The Agency recognises the importance of accurate budget planning and has taken steps to improve its capacity to plan, monitor and implement available appropriations. Closer coordination between the operational and administrative functions, the further design of effective internal controls, as well as the progressive increase in the Agency’s experience and expertise after financial independence in 2013, are all expected to contribute to an improved control of the budget implementation cycle. In addition to that, specific organisational measures, including the formalisation of budget line ownership and responsibility at the level of operational verification, the establishment of a Budget Officer post, regular budget implementation reporting, are being implemented to support improved control over budget control and monitoring.

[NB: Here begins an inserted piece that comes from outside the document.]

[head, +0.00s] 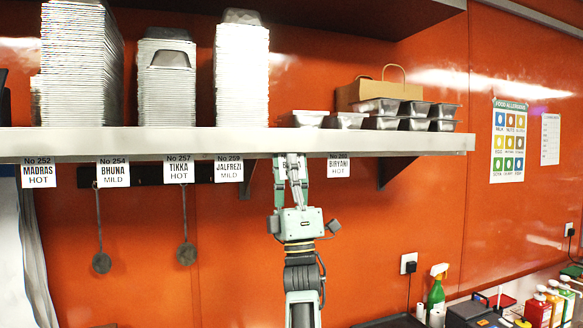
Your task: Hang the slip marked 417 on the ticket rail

The Agency closely followed the Financial Regulation as regards carry-forwards, resulting in both automatic and non-automatic carry-overs as allowed by the applicable rules on annuality.

As regards non-automatic carry-overs for the Strasbourg site, these were approved by the Management Board based on a duly justified proposal by the Agency in compliance with applicable rules.

The differentiated nature of appropriations in title III should be highlighted when assessing of the volume of commitments carried forward. Already in 2013, upon financial independence, C8 commitments amounting to 40 million euro were migrated from DG HOME to the Agency. At the same time, the 2014, 2015 and — based on preliminary indications — 2016 budgets will foresee an equalisation of commitment and payment appropriations in the Agency’s budget. This poses a challenge to the reduction of the volume of C8 commitments carried forward in title III over the next years.